Business groups in Michigan and Wisconsin lobbied for the state laws preventing municipalities from imposing bans.

“There is no reason that businesses in our state should have to worry about expensive HR mandates being enacted by the nearly 2,000 units of local government in Wisconsin,” said Chris Reader, a director at the business association Wisconsin Manufacturers and Commerce, when GOP Gov. Scott Walker signed the bill into law in April.

“We want everybody to be going into a job interview with their eyes wide open,” said Wendy Block, vice president of business advocacy for the Michigan Chamber of Commerce. Prohibiting employers from asking about a previous salary “doesn’t get to the root of the problem and just causes more problems in the hiring process.”

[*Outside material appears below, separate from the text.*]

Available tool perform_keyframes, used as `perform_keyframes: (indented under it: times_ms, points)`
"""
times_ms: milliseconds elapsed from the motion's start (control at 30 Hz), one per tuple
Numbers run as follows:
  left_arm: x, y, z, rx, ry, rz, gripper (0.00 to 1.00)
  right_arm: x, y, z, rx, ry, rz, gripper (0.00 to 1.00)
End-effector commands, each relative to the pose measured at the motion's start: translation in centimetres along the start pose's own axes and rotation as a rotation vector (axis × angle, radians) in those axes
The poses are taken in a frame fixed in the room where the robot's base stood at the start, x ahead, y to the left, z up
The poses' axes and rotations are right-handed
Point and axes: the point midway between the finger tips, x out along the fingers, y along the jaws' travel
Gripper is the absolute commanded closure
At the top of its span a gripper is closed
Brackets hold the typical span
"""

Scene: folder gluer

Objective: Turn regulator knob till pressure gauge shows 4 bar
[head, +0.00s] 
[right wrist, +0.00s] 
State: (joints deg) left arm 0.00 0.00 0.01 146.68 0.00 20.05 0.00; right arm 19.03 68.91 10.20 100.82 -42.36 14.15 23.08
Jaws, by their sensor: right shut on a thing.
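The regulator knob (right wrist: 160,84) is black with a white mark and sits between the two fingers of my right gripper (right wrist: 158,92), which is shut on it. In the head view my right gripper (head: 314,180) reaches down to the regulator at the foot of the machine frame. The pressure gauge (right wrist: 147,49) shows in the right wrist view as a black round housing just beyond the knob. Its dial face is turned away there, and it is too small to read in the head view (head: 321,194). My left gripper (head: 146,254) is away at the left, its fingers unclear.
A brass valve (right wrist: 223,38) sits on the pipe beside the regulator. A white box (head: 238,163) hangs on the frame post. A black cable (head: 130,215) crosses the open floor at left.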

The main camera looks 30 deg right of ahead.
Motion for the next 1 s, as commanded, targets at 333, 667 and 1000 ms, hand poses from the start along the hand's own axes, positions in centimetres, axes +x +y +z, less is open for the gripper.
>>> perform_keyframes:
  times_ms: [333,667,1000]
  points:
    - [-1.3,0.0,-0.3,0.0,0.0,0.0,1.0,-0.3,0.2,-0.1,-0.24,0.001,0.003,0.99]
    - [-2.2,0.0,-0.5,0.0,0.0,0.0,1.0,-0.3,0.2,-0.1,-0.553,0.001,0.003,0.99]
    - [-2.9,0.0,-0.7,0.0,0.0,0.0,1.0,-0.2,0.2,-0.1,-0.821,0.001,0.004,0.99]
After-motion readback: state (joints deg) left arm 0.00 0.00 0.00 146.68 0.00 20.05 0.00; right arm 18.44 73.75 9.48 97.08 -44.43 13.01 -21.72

Businesses fear that salary-history bans will result in a patchwork of regulation that is difficult for businesses to comply with, said Mike Aitken, a vice president at the Alexandria, Virginia-based Society for Human Resource Management. “Right now, we can’t even agree what’s causing” pay inequity.

“We think it really needs to be a comprehensive discussion,” he said, “and not be doing it in a piecemeal fashion on a state-by-state and locality-by-locality basis.”

Some major companies have already stopped asking about applicants’ previous salaries, including Amazon, Google, Starbucks and Wells Fargo. Bank of America in January said its move was intended to “ensure we consider new hires for individual qualifications, roles and performance, rather than how they may have been compensated in the past.”

When large states such as California and New York require employers to skip the salary question, large employers adopt the standard for all their operations, Shabo said. Big companies adopt “new norms” because they realize “it’s easier to comply with whatever the highest standard is.”

Major companies are unlikely to be setting their salary ranges according to “something as uncontrollable and unknowable as market rates,” Hegewisch said. But many smaller businesses make offers based on what new hires earned elsewhere. “You take the labor market rate and you give them a little bit extra.